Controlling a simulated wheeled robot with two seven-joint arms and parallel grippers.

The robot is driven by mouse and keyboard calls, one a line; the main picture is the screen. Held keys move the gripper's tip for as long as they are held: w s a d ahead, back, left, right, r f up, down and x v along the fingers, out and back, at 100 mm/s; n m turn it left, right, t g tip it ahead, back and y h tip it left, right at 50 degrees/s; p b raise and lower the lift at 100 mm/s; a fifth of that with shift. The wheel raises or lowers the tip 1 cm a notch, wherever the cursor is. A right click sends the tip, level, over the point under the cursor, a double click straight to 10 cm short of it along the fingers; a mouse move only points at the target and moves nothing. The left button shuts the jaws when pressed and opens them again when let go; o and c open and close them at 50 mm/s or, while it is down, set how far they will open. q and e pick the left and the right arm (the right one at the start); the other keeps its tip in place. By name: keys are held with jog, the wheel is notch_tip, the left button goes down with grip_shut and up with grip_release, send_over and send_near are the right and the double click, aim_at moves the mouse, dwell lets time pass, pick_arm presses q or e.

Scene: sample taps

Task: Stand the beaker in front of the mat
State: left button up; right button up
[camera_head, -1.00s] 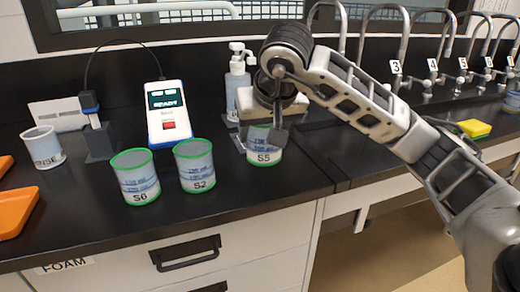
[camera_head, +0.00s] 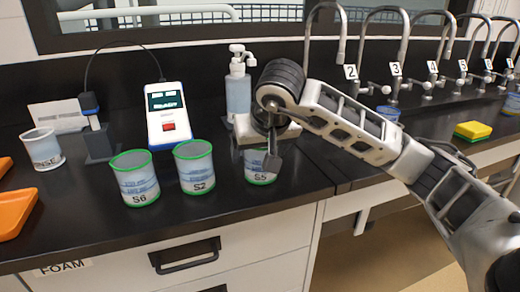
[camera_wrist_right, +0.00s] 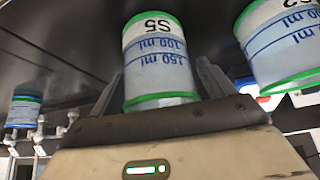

○ ○ ○ ○ ○ ○ ○

Exercise —
Without changing anything, quote the lines from the top of the data to the line that contains "Scene: sample taps", including that line.

Output for this exercise —
Controlling a simulated wheeled robot with two seven-joint arms and parallel grippers.

The robot is driven by mouse and keyboard calls, one a line; the main picture is the screen. Held keys move the gripper's tip for as long as they are held: w s a d ahead, back, left, right, r f up, down and x v along the fingers, out and back, at 100 mm/s; n m turn it left, right, t g tip it ahead, back and y h tip it left, right at 50 degrees/s; p b raise and lower the lift at 100 mm/s; a fifth of that with shift. The wheel raises or lowers the tip 1 cm a notch, wherever the cursor is. A right click sends the tip, level, over the point under the cursor, a double click straight to 10 cm short of it along the fingers; a mouse move only points at the target and moves nothing. The left button shuts the jaws when pressed and opens them again when let go; o and c open and close them at 50 mm/s or, while it is down, set how far they will open. q and e pick the left and the right arm (the right one at the start); the other keeps its tip in place. By name: keys are held with jog, the wheel is notch_tip, the left button goes down with grip_shut and up with grip_release, send_over and send_near are the right and the double click, aim_at moves the mouse, dwell lets time pass, pick_arm presses q or e.

Scene: sample taps

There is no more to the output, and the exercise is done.